Artikel 12. Prijzen economische activiteiten

  • 1. Voor de levering van goederen, diensten of werken aan overheidsbedrijven en derden en met welke bijbehorende activiteiten de gemeente in concurrentie met marktpartijen treedt, wordt tenminste de geraamde integrale kostprijs in rekening gebracht. Bij afwijking doet het college vooraf voor elk van deze activiteiten afzonderlijk een voorstel voor een raadsbesluit, waarin het publiek belang van de activiteit wordt gemotiveerd.

  • 2. Bij het verstrekken van leningen of garanties aan overheidsbedrijven en derden brengt de gemeente de geraamde integrale kosten in rekening. Bij afwijking doet het college vooraf een voorstel voor een raadsbesluit, waarin het publiek belang van de lening of garantie wordt gemotiveerd.

  • 3. Bij het verstrekken van kapitaal door de gemeente aan overheidsbedrijven en derden gaat het college uit van een vergoeding van tenminste de geraamde integrale kosten van de verstrekte middelen. Bij afwijking doet het college vooraf een voorstel voor een raadsbesluit, waarin het publiek belang van de kapitaalverstrekking wordt gemotiveerd.

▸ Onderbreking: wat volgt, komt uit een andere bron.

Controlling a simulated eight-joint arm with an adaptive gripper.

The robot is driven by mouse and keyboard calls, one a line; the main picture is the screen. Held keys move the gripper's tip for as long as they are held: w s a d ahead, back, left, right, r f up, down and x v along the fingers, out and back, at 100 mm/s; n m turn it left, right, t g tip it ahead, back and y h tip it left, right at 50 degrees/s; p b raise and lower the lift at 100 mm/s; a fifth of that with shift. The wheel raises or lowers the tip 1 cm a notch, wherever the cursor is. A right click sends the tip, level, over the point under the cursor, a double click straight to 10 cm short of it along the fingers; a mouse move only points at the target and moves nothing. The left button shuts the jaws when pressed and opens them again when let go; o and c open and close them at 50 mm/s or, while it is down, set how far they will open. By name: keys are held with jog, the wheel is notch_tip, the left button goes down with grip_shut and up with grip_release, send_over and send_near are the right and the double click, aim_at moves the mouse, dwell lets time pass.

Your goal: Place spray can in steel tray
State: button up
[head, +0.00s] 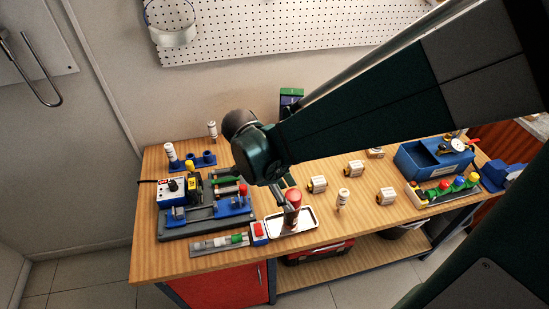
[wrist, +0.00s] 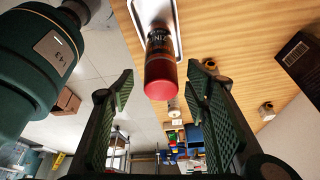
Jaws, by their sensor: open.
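The spray can (wrist: 158,60) has a dark printed body and a red cap. In the head view its red cap (head: 295,197) shows just below my wrist, and it stands upright in the shallow steel tray (head: 307,223) near the table's front edge. The tray's rim (wrist: 179,30) shows behind the can in the wrist view. My gripper (wrist: 160,85) is open, with its two fingers spread on either side of the cap and apart from it. In the head view my gripper is mostly hidden by my wrist.
Left of the tray are a red switch box (head: 258,232), a pipe fixture (head: 218,243) and a grey-blue machine (head: 208,215). A white can (head: 343,199) and several small rolls stand to the right. A blue toolbox (head: 420,160) is at the far right.

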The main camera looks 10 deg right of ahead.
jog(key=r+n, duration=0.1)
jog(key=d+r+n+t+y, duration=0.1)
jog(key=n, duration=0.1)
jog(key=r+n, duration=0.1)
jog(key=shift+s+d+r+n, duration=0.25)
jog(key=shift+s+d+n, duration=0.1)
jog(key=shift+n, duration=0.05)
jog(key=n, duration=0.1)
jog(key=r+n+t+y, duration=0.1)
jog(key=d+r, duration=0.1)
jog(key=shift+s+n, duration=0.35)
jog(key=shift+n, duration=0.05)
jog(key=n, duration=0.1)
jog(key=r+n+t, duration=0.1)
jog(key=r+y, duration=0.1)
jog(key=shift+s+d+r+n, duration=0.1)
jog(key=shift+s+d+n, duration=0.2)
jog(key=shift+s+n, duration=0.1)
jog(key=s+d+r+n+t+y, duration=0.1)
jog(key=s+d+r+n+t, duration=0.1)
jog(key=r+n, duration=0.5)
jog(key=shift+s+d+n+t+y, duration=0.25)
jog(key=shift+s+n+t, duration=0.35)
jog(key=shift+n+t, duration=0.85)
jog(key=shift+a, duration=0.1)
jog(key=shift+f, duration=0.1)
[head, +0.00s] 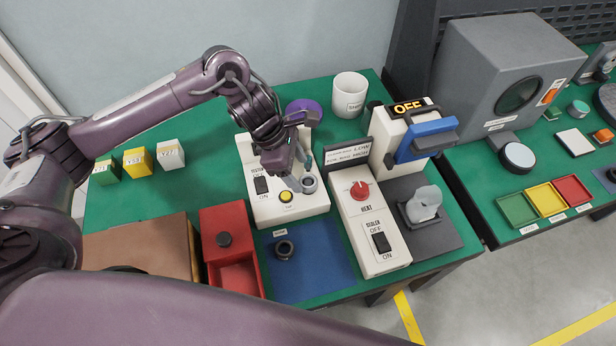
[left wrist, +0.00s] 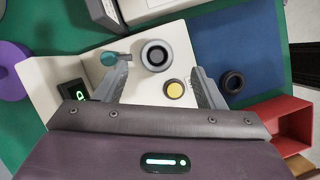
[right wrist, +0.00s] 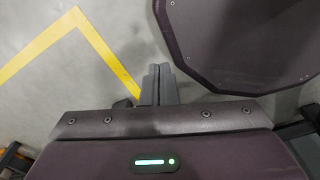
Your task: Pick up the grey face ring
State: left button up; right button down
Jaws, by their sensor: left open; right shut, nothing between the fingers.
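The grey face ring (head: 310,185) sits on the white test device (head: 262,205), right of its yellow button (head: 286,197). In the left wrist view the grey face ring (left wrist: 145,57) lies just ahead of and between the spread fingertips, its dark centre facing up. My left gripper (head: 300,176) is open and empty, reaching down over the device close to the ring. The open fingers also show in the left wrist view (left wrist: 160,78). My right gripper (right wrist: 159,72) is shut and empty above the grey floor, away from the table items.
A dark ring (head: 284,250) lies on the blue mat (head: 320,280). A red bin (head: 224,222) stands left of the mat. The white heat unit (head: 365,225) stands right of the device. A white cup (head: 349,95) and purple disc (head: 304,107) are behind.

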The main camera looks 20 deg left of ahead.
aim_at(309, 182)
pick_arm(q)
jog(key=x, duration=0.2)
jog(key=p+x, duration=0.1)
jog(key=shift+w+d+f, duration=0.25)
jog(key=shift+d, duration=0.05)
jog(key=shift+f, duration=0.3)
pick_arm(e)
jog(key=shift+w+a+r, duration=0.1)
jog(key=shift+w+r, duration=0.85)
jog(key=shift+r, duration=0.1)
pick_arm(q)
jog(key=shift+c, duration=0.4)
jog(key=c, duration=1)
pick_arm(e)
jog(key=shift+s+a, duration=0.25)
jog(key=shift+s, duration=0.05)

  • 4. Raadbesluiten met de motivering van het publiek belang als bedoeld in de vorige leden zijn niet nodig als sprake is van:

    • a.

      leveringen van goederen, diensten of werken en het verstrekken van leningen, garanties en kapitaal aan andere overheden voor zover deze leveringen en verstrekkingen zijn bedoeld voor de uitoefening van de publieke taak door die andere overheid;

    • b.

      een bevoordeling van activiteiten in het kader van een bij wet opgedragen publiekrechtelijke taak;

    • c.

      een bevoordeling van activiteiten in het kader van een toegekend bijzonder of uitsluitend recht waarvoor prijsvoorschriften gelden;

    • d.

      een bevoordeling van sociale werkplaatsen;

    • e.

      een bevoordeling van onderwijsinstellingen;

    • f.

      een bevoordeling van publieke media-instellingen; en

    • g.

      een bevoordeling die valt onder de reikwijdte van de staatssteunregels van het Werkingsverdrag van de Europese Unie en daarmee verenigbaar is.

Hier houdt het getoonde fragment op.